16. The method of claim 9, wherein the effort setting is received from an effort control communicatively coupled to the first microcontroller.

17. The method of claim 16, wherein the effort control is selected from the group consisting of a knob, a throttle, a lever, up-down (+/−) switch.

18. A method for controlling derailleur shifting on an associated bicycle, comprising:

receiving a cadence setting corresponding to a selected RPM into a first microcontroller;

receiving an effort setting corresponding to a selected force applied to a crank of the associated bicycle into the first microcontroller;

communicating, from an associated torque sensor to a second microcontroller communicatively coupled thereto, an amount of torque currently applied to the crank of the associated bicycle;

transmitting the current amount of torque from the second microcontroller to the first microcontroller;

calculating, from the current amount of torque, a cadence corresponding to a current RPM;

determining, in accordance with the current RPM and current amount of force by the first microcontroller, whether to generate a shift signal indicative of a gear change of the associated bicycle; and

generating, by the first microcontroller, the shift signal in accordance with the determination, wherein the shift signal comprises at least one of an audible alert, a visual alert, an electric or a wireless signal to an associated derailleur to change a current gear.

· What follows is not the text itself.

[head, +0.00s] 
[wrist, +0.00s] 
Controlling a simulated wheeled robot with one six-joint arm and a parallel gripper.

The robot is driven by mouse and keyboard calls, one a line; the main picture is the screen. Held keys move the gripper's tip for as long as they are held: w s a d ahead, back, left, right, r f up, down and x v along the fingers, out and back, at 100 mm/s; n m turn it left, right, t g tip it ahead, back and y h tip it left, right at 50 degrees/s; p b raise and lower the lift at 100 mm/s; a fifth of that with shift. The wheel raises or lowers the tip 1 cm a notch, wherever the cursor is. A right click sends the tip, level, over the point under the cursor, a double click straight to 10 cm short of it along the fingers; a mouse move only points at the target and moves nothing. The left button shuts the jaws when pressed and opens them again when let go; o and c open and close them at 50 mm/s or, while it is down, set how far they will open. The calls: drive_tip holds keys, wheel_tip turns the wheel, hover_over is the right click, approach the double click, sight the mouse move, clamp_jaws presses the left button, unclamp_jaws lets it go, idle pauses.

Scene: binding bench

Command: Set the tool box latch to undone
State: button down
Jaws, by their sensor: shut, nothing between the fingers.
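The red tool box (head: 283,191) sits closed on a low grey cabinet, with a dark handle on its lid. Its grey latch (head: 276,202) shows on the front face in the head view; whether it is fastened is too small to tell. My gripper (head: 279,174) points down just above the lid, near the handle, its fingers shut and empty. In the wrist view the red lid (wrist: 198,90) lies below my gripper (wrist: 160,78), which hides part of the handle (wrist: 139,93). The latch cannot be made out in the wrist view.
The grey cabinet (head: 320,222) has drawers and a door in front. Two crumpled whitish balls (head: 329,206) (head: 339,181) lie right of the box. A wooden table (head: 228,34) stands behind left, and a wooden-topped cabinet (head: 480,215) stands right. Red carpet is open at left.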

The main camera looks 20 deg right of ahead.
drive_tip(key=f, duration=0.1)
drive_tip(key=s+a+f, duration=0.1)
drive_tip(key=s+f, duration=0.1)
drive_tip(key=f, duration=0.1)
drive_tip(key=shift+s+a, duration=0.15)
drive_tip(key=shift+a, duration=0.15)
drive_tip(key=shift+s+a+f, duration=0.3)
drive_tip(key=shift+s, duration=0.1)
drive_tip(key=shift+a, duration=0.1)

19. The method of claim 18, wherein calculating the cadence from the current amount of torque further comprises:

identifying a maximum and a minimum oscillation of torque output by the associated torque sensor;

measuring, via an internal clock of the second microcontroller, a time between peaks in the oscillation; and

detecting the cadence in accordance with measurements by the second microcontroller.

20. The method of claim 18, wherein the associated derailleur is an electronic derailleur, further comprising:

electrically or wirelessly transmitting the shift signal to the associated derailleur; and

shifting, via the associated derailleur, a gear of the associated bicycle in accordance with the shift signal.